■ To be done: Filter this data down to the lines that hold "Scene", and copy them.

[Rows from a robot dataset]
* * * * * * * * *

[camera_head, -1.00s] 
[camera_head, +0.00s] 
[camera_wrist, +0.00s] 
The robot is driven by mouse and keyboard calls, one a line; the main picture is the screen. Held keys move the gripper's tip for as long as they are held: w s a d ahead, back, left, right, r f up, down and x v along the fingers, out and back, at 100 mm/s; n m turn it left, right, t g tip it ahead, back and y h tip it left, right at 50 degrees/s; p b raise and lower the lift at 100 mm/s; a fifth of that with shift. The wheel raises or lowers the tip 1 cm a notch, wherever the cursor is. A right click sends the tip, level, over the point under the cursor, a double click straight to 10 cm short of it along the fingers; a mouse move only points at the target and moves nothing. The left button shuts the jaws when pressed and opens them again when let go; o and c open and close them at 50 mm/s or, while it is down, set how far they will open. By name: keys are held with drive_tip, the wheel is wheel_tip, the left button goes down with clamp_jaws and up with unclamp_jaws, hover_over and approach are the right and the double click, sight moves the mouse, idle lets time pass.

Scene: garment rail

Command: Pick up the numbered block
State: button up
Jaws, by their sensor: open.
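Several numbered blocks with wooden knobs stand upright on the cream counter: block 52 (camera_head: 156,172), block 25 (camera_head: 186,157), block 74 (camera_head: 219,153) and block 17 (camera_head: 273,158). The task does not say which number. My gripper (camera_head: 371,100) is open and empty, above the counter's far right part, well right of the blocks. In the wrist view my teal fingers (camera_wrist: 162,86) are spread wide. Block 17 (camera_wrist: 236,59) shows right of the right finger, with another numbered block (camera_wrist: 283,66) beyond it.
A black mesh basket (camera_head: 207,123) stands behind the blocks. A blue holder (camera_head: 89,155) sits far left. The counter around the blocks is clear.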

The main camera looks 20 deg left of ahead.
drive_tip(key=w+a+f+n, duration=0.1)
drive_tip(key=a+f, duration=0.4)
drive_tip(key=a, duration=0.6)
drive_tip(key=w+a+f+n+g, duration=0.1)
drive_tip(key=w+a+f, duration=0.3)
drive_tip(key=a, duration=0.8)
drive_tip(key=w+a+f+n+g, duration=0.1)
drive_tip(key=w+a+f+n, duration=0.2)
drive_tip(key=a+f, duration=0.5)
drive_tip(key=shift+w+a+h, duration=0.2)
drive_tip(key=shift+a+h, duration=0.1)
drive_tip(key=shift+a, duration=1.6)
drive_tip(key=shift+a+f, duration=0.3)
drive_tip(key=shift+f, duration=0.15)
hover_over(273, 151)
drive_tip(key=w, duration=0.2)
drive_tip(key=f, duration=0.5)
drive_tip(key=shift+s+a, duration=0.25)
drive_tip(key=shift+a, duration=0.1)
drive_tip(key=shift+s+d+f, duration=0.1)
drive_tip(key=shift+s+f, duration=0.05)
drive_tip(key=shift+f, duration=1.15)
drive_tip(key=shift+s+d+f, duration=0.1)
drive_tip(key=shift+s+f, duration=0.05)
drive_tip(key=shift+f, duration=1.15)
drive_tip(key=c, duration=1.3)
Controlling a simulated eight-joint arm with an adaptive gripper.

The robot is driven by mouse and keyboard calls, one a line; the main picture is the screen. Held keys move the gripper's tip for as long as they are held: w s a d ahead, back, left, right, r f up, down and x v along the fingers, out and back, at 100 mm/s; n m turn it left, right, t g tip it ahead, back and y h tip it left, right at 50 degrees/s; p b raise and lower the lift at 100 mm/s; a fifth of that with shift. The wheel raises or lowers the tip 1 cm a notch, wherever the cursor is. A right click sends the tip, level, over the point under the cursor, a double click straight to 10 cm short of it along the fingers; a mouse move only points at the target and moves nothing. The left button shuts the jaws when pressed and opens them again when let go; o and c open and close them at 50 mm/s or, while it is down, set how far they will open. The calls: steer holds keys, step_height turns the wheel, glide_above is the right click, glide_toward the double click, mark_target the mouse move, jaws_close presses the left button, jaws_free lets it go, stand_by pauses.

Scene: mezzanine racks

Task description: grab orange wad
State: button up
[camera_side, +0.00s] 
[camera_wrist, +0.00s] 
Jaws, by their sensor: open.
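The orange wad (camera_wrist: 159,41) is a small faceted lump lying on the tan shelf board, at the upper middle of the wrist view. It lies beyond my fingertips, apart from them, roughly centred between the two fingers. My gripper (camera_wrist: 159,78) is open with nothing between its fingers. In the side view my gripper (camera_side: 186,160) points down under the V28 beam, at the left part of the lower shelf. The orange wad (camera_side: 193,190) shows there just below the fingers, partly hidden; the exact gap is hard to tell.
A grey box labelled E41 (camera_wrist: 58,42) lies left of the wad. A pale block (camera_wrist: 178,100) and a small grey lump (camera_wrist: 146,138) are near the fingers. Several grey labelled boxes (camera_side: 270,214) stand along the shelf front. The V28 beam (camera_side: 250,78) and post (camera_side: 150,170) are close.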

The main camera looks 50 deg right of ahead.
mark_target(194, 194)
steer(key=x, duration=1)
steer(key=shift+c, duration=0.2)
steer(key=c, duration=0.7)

* * * * * * * * *

■ Response to the exercise:
Scene: garment rail
Scene: mezzanine racks

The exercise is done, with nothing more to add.